Я узнаю о том, что мы сделали, из эфира или с сайта или из общих совещаний. И я стараюсь не нарушать это правило. Единственное, во что я влезаю и продолжаю влезать или не влезать, – это все, что касается авторских программ – как это выглядит, какая картинка, какой ведущий нам нужен, какой не нужен, кого посадить в кадр, кого не посадить в кадр – вот за это продолжаю отвечать я.

— А тебе не кажется, что ты должна продолжать отвечать не только… ок – контент сам по себе понятен, но за оформление этого контента не отвечает в должной мере никто. Почему — сейчас объясню. Вот делает расследование редакция Баданина, и это классное расследование, делает расследование редакция Навального – и это тоже классное расследование. Но у него оформление очень классное.

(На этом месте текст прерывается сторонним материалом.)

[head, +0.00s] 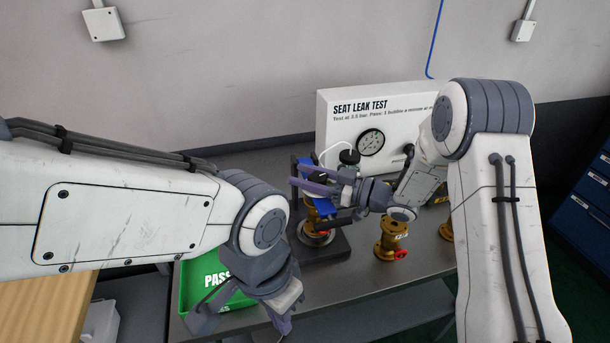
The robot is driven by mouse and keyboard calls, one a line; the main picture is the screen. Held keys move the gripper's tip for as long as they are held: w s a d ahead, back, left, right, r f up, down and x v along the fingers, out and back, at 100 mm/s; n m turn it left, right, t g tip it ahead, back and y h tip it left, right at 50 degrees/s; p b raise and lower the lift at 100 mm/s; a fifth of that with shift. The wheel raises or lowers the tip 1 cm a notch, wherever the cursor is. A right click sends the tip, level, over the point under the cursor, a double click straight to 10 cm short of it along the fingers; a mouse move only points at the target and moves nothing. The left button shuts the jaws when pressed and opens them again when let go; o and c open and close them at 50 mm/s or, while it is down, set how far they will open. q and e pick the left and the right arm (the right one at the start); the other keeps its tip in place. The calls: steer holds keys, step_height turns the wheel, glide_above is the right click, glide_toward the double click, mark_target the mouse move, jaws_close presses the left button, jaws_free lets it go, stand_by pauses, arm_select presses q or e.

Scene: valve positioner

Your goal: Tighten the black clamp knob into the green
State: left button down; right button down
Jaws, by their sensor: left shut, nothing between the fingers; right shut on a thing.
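My right gripper (318,182) reaches leftward over the clamp stand and is shut at the top of the clamp, its fingers around the black clamp knob, which they mostly hide. The stand has blue parts (304,163) and a black base (328,250). A brass valve body with an orange-red ring (317,234) sits in it, partly covered by the gripper. I cannot make out a green mark on the clamp. My left gripper (282,322) is shut and empty, pointing down at the right edge of the green tray.
The green PASS tray (190,272) lies on the grey bench at left. The white leak test box (335,100) with a gauge (371,142) stands behind the clamp. A black-topped part (349,157) with a white hose stands before it. A brass valve (389,240) stands right of the clamp.

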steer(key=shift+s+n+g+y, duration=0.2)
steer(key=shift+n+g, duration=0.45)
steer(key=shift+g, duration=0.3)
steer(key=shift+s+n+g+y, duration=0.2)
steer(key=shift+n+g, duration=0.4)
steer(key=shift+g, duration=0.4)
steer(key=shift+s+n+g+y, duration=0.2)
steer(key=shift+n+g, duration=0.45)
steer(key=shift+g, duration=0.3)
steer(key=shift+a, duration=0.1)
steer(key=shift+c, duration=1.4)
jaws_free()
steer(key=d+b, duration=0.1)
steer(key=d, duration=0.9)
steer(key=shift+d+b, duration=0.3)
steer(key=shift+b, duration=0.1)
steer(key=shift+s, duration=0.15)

— Последнее – да, было прекрасное, молодцы, они научились это делать. Я тоже не очень умею делать, мы стараемся, к нам уже такие стали высокие требования. Надо делать все очень быстро, и команда, которая пришла, не могла быстро этому научиться.

— Она учится. Ты вообще как поженила две команды?

— Сложно. Ты понимаешь, я вдруг поняла, что все равно главная женилка этого всего – даже не совместные пьянки и разговоры. Это совместная работа. И когда эта работа начинает получаться, то в этот момент и происходит это сращивание. Но сложно: какие-то люди ушли, кто-то ходит до сих пор обиженный немножко, кто-то принял все. Но это, понимаешь, «Дождь» – к сожалению или к счастью – все равно такая большая семья. Как я ни пытаюсь от этого уйти и превратить это в бизнес-структуру, все равно меня-то никуда не деть, я все равно все свое сюда экстраполирую.

— Показатели у «Дождя» какие? «Дождь» все еще стартап или еще нет?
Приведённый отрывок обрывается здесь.